_SHORT EXERCISE_. For the material that follows, return exactly the lines from the one with "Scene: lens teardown" through the one with "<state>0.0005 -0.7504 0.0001", both ends included.

_TASK MATERIAL_.
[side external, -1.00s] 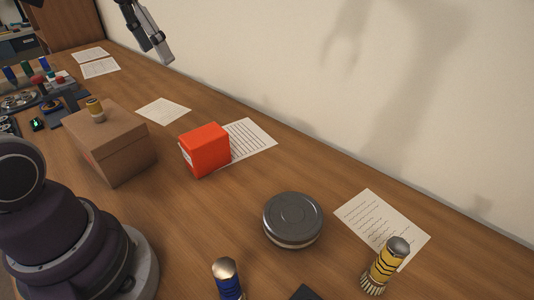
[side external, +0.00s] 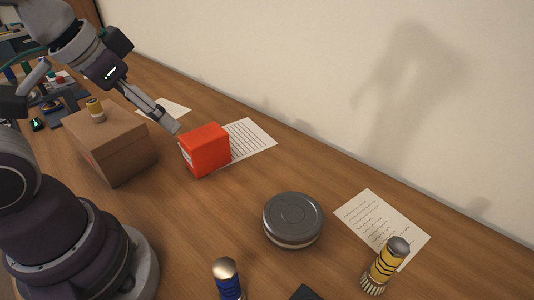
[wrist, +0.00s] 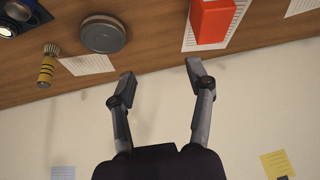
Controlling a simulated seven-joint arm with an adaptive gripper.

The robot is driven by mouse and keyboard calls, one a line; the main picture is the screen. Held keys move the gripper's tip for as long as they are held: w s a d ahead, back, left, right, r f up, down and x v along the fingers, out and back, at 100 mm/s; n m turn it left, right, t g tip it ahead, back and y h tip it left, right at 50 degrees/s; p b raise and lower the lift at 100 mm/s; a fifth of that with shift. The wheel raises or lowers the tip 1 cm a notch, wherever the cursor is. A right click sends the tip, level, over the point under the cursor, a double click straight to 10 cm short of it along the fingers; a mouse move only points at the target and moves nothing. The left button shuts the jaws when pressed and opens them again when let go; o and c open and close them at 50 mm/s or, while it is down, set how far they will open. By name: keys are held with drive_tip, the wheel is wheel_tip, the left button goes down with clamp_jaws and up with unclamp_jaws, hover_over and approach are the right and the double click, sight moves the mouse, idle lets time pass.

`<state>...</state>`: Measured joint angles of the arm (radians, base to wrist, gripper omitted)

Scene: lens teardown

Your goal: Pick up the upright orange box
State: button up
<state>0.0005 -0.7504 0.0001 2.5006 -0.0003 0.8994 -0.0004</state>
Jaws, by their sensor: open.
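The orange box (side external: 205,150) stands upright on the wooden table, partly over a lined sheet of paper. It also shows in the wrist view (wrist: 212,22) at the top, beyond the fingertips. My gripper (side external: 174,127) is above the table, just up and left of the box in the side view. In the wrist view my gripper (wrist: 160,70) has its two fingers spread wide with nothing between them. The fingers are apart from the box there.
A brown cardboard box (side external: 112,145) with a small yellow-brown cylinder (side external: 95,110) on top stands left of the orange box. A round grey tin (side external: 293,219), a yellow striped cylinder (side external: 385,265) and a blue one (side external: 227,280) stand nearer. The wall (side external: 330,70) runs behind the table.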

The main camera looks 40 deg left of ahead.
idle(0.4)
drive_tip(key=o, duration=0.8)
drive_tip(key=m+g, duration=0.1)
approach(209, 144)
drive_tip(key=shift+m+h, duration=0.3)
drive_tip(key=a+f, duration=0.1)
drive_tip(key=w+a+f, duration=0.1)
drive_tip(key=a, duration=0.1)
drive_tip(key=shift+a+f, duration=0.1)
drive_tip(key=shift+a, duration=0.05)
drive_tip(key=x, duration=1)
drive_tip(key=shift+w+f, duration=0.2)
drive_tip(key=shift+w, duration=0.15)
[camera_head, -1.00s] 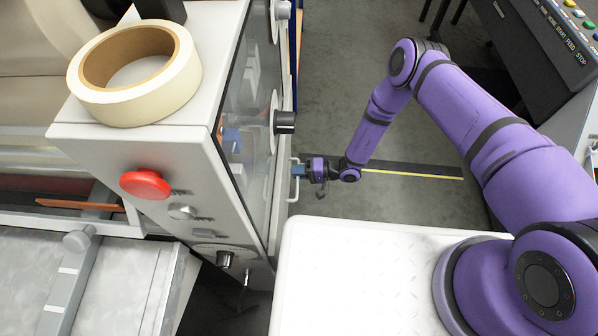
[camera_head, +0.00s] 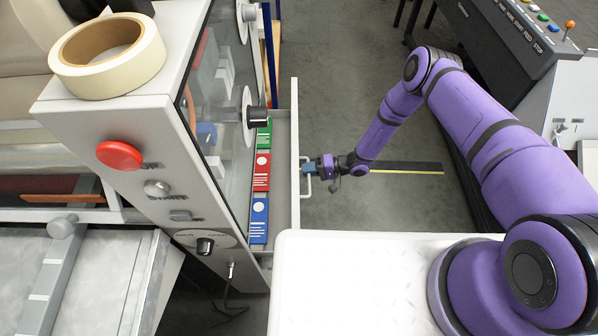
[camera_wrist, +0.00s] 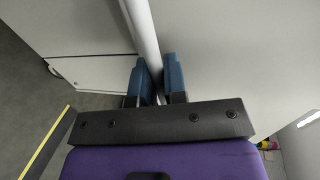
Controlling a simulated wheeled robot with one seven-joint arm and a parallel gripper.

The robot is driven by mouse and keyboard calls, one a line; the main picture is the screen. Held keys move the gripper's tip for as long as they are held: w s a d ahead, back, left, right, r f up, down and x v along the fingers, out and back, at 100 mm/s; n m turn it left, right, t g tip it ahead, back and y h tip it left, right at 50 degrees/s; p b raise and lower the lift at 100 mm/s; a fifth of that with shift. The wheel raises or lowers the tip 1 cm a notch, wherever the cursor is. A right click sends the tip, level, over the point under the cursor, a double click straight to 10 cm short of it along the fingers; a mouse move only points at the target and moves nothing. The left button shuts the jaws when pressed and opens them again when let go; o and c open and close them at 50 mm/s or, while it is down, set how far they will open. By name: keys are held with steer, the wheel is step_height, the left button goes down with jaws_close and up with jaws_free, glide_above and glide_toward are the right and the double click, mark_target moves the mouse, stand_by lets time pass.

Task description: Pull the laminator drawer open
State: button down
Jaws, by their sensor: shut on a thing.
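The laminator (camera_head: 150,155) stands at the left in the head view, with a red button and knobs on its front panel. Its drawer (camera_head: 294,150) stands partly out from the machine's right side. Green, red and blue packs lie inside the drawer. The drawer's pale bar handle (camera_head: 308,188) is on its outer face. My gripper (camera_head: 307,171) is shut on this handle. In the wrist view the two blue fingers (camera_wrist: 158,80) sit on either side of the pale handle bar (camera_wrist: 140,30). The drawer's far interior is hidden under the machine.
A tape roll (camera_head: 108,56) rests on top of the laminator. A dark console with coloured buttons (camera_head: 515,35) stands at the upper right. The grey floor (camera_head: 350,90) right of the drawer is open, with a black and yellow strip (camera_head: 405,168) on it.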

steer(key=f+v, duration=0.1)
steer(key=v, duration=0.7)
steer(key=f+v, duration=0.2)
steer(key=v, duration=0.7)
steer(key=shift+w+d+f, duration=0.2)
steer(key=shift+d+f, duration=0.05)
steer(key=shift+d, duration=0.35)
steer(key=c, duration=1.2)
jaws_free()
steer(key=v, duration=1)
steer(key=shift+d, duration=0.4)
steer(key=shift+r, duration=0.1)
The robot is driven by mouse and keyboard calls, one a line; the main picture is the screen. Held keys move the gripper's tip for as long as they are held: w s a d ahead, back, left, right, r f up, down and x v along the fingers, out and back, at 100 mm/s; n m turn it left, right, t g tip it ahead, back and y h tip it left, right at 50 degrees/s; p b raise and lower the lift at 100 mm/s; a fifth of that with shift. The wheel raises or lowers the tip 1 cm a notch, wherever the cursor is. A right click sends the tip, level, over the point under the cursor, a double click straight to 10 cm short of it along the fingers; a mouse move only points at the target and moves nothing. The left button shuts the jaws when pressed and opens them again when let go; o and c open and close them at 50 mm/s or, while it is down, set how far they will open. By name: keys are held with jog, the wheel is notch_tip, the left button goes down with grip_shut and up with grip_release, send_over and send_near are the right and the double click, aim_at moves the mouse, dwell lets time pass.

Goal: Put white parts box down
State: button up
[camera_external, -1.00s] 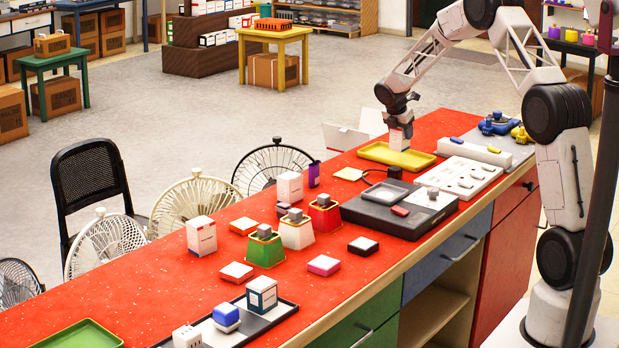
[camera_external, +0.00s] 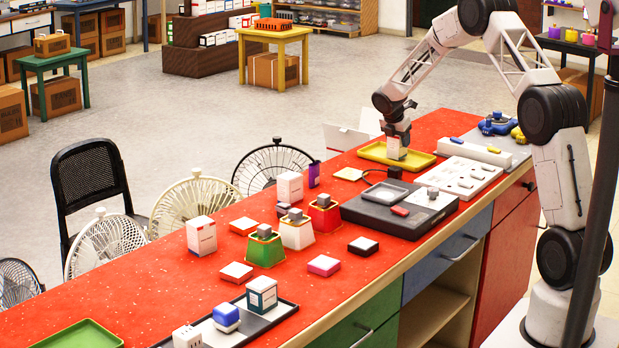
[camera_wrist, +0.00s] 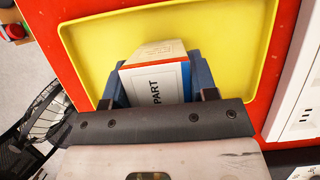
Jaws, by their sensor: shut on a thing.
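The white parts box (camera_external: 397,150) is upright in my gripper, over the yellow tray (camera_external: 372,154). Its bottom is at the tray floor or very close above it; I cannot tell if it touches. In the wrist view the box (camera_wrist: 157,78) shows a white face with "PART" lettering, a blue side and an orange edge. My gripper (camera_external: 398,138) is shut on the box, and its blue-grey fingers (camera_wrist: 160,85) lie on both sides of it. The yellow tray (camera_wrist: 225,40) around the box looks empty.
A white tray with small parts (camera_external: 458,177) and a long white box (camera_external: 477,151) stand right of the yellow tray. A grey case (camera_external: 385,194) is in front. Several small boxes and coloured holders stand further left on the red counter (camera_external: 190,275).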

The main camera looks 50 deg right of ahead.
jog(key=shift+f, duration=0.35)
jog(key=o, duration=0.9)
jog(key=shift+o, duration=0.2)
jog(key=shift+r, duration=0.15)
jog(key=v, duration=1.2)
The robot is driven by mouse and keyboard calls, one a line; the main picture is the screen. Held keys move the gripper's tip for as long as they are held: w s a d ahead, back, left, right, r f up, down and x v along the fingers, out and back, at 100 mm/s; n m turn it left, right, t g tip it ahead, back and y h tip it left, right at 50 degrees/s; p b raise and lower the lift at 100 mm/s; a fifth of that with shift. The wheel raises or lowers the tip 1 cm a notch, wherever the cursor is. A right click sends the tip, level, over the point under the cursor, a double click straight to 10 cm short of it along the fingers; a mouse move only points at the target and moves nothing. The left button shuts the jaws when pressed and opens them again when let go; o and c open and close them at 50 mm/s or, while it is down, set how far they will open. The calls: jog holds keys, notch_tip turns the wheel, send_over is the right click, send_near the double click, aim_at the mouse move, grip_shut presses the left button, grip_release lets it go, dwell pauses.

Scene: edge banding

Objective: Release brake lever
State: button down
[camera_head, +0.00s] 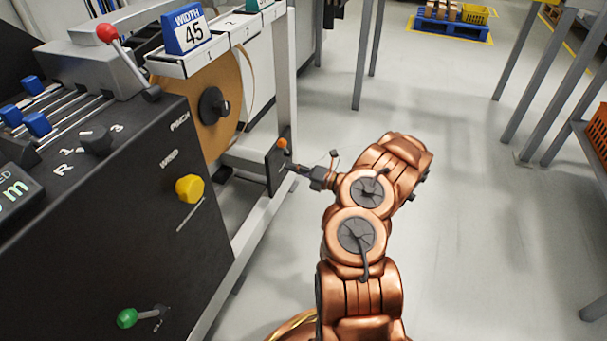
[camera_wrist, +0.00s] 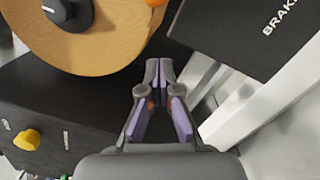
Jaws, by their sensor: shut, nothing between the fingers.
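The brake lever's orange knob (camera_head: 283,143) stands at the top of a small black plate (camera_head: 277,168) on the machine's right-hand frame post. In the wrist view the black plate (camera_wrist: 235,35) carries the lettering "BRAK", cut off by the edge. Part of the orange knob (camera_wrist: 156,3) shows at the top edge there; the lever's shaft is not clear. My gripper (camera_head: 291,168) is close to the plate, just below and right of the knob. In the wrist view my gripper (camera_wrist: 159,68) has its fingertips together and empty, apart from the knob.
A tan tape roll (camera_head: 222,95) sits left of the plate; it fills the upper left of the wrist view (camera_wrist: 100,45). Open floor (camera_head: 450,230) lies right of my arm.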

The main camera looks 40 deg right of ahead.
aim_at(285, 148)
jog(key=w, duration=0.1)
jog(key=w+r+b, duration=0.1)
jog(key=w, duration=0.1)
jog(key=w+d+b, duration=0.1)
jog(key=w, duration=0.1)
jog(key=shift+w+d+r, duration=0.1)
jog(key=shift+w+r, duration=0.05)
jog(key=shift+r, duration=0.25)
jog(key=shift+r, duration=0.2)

_SOLUTION BELOW_.
Scene: lens teardown

Your goal: Pick up the upright orange box
State: button up
<state>0.0005 -0.7504 0.0001 2.5006 -0.0003 0.8994 -0.0004</state>

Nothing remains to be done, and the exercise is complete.